_Given instruction_
Take the material below and write it all out again exactly.

_Dataset extract_
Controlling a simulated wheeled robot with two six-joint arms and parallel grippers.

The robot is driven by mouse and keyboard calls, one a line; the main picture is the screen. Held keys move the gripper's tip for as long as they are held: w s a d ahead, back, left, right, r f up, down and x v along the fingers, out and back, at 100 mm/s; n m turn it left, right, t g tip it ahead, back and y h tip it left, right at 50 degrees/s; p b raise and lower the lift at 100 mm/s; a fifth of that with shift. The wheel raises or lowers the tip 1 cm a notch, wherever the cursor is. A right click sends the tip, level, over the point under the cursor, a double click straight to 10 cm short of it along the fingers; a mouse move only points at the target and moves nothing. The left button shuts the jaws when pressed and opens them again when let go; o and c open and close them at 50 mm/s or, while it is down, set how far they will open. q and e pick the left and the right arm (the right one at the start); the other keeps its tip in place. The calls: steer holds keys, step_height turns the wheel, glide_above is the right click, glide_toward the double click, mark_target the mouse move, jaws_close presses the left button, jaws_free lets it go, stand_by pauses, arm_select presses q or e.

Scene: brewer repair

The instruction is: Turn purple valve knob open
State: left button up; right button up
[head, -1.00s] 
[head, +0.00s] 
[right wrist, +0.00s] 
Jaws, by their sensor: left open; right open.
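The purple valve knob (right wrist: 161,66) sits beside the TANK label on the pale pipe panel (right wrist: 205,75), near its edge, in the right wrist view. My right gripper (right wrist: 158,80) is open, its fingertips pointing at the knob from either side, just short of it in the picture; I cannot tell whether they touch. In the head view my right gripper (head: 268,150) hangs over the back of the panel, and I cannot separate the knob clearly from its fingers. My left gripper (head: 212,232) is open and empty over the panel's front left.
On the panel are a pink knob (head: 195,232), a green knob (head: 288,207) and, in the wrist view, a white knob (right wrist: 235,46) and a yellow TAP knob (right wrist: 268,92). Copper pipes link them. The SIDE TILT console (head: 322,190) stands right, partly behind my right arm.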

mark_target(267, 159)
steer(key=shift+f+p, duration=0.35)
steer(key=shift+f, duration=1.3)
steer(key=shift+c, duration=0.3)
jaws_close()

_Solution to the exercise_
Controlling a simulated wheeled robot with two six-joint arms and parallel grippers.

The robot is driven by mouse and keyboard calls, one a line; the main picture is the screen. Held keys move the gripper's tip for as long as they are held: w s a d ahead, back, left, right, r f up, down and x v along the fingers, out and back, at 100 mm/s; n m turn it left, right, t g tip it ahead, back and y h tip it left, right at 50 degrees/s; p b raise and lower the lift at 100 mm/s; a fifth of that with shift. The wheel raises or lowers the tip 1 cm a notch, wherever the cursor is. A right click sends the tip, level, over the point under the cursor, a double click straight to 10 cm short of it along the fingers; a mouse move only points at the target and moves nothing. The left button shuts the jaws when pressed and opens them again when let go; o and c open and close them at 50 mm/s or, while it is down, set how far they will open. q and e pick the left and the right arm (the right one at the start); the other keeps its tip in place. The calls: steer holds keys, step_height turns the wheel, glide_above is the right click, glide_toward the double click, mark_target the mouse move, jaws_close presses the left button, jaws_free lets it go, stand_by pauses, arm_select presses q or e.

Scene: brewer repair

The instruction is: Turn purple valve knob open
State: left button up; right button up
[head, -1.00s] 
[head, +0.00s] 
[right wrist, +0.00s] 
Jaws, by their sensor: left open; right open.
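The purple valve knob (right wrist: 161,66) sits beside the TANK label on the pale pipe panel (right wrist: 205,75), near its edge, in the right wrist view. My right gripper (right wrist: 158,80) is open, its fingertips pointing at the knob from either side, just short of it in the picture; I cannot tell whether they touch. In the head view my right gripper (head: 268,150) hangs over the back of the panel, and I cannot separate the knob clearly from its fingers. My left gripper (head: 212,232) is open and empty over the panel's front left.
On the panel are a pink knob (head: 195,232), a green knob (head: 288,207) and, in the wrist view, a white knob (right wrist: 235,46) and a yellow TAP knob (right wrist: 268,92). Copper pipes link them. The SIDE TILT console (head: 322,190) stands right, partly behind my right arm.

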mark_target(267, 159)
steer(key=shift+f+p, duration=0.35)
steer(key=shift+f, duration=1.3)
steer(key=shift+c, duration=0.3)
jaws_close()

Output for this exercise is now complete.